* WRITTEN EXERCISE
Which lines run from the one containing "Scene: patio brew" to the end of the entries? Quote them exactly, and nothing else.

Robot task records:
Begin

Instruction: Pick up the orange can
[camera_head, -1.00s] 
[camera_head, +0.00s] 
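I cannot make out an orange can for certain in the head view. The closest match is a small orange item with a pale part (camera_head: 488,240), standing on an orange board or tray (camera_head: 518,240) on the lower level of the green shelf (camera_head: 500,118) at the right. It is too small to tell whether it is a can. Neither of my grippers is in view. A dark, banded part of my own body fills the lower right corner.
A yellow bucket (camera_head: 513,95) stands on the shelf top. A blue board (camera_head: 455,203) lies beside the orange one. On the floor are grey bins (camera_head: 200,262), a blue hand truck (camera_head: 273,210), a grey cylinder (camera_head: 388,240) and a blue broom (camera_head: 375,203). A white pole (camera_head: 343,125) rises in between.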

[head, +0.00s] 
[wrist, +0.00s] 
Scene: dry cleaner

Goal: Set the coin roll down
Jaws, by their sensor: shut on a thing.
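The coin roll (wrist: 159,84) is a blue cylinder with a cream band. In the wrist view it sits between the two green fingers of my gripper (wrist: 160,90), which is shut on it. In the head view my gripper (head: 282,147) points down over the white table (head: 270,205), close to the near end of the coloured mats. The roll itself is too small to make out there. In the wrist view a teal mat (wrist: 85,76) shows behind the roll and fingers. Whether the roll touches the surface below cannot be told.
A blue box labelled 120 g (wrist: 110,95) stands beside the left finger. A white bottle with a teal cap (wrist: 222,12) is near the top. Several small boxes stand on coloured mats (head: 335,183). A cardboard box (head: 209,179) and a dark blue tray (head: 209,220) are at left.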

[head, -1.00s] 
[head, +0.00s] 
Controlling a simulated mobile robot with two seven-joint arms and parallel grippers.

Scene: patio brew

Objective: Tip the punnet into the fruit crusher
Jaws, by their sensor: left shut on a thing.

End

* THE RESPONSE
Scene: patio brew

Objective: Tip the punnet into the fruit crusher
Jaws, by their sensor: left shut on a thing.

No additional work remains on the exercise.